One of our most troubling problems is the large and persistent gap between the achievement of white, middle-class students and that of poor, minority youngsters. This gap puts minority children at a terrible disadvantage. It also threatens the health of our democratic society. There is no dispute about the seriousness of the problem, but there is plenty about how to solve it.
Minority kids often go to schools with poor quality curriculums where little is expected of them. Should we set higher standards and work with these youngsters to help them meet the standards? Or is this another form of unfairness? Is it better to try to bring the youngsters along gradually by offering them a curriculum that doesn't expect too much of them?
In "High Standards for All" (American Educator, Summer 1994), Jeffrey Mirel and David Angus reveal that this debate on how to achieve equity in education is nothing new--it goes back at least 70 years. More important, they present evidence that minority youngsters are not turned off by high standards. When more is demanded of them, they produce more. Standards, Mirel and Angus say, are the most powerful lever we have to achieve equity in education.
Early in the 20th century, when large numbers of youngsters from white working-class and minority families began staying in school past the elementary grades, educators were somewhat uneasy. They believed equity demanded that they "educate" these youngsters--which meant keeping them in school until they got their diplomas. But educators had serious doubts about the youngsters' ability to master an academic curriculum--what we would now call a core curriculum--of English, history, mathematics, science and foreign languages. If the kids were pushed into these courses, educators believed, they would drop out in huge numbers.
Their solution was to differentiate and dilute the curriculum. And the result can be clearly seen in the high school course-taking patterns that Mirel and Angus follow over a 60-year period, from 1928 to 1990. The number of different courses that were offered skyrocketed from about 175 in 1922 to 2,100 in 1973--as Mirel and Angus say, "curricular expansion run amok." At the same time, the percentage of academic or core courses being taken went steadily downward. In 1928, over 67 percent of the courses taken were academic; by 1961, the number had dropped to 57 percent. This sounds like the phenomenon described in The Shopping Mall High School--when kids are offered a choice between easier courses and tougher ones, they choose the easier.
The impact on working-class and minority children was particularly significant:
"While these curricular decisions sought to promote equal educational opportunity, in reality they had a grossly unequal impact on working-class and black children .... Beginning in the 1930s, these students were disproportionately assigned to non-academic tracks and courses and to academic classes that had lower standards and less rigorous content."
However, that's not the end of the story. Thanks to various reform initiatives, course-taking patterns began to change direction again in the 1970s. Students started taking more academic courses, and the percentage of academic courses has risen steadily until it is now over 66 percent--close to the 1928 high. Minorities have shared in this increase in academic course taking, and it has led to some remarkable changes for African-American and Hispanic students, both in terms of the percentage of academic courses taken and improved achievement, as shown in standardized tests.
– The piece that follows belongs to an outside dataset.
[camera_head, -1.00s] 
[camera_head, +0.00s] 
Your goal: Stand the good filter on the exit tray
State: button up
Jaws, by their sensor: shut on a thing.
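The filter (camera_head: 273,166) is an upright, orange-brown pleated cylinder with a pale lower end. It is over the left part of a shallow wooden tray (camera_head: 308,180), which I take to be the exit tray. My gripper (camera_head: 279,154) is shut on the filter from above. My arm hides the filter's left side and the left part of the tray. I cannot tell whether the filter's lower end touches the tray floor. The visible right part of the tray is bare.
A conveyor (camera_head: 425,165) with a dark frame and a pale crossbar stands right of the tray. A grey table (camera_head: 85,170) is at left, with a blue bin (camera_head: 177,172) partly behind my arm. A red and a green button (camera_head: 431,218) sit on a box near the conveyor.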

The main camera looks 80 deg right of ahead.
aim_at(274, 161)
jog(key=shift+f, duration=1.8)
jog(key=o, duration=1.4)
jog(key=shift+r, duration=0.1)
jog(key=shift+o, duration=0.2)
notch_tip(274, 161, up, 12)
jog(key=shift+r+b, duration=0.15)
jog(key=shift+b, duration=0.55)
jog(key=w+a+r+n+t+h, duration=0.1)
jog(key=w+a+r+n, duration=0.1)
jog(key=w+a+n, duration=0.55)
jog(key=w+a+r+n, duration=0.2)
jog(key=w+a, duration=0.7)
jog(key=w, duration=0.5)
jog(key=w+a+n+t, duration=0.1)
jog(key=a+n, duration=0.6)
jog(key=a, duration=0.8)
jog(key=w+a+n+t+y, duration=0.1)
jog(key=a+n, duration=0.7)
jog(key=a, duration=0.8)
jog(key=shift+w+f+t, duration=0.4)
For example, in 1982 only 28 percent of African-American students took four years of English, three years of social studies and two years of math and science. By 1990, 72 percent were taking these core courses. Did this increase in the academic course work lead to a big increase in dropouts? Not at all. In fact, the dropout rate for African-American students fell from 18 percent to 13 percent. And SAT scores for these youngsters rose 21 points on the verbal section and 34 points on the math.
The gap that remains between black and Hispanic students and white students is enormous and unacceptable, but the way to close it is to ask more of minority youngsters, not less. Students will not all be able to learn exactly the same material in exactly the same way--though these differences have nothing to do with racial or ethnic background: "The idea that all students should meet high standards (and essentially follow the same curriculum) does not deny that there are educationally relevant differences among individuals in interests and abilities."
Goals 2000 offers states and communities a chance to develop standards and curriculums and assessments that take individual differences in "interests and abilities" into account while pushing all youngsters to achieve their best. As Mirel and Angus warn us, we must be sure that we don't repeat the mistake of 70 years ago and confuse being easy with being fair.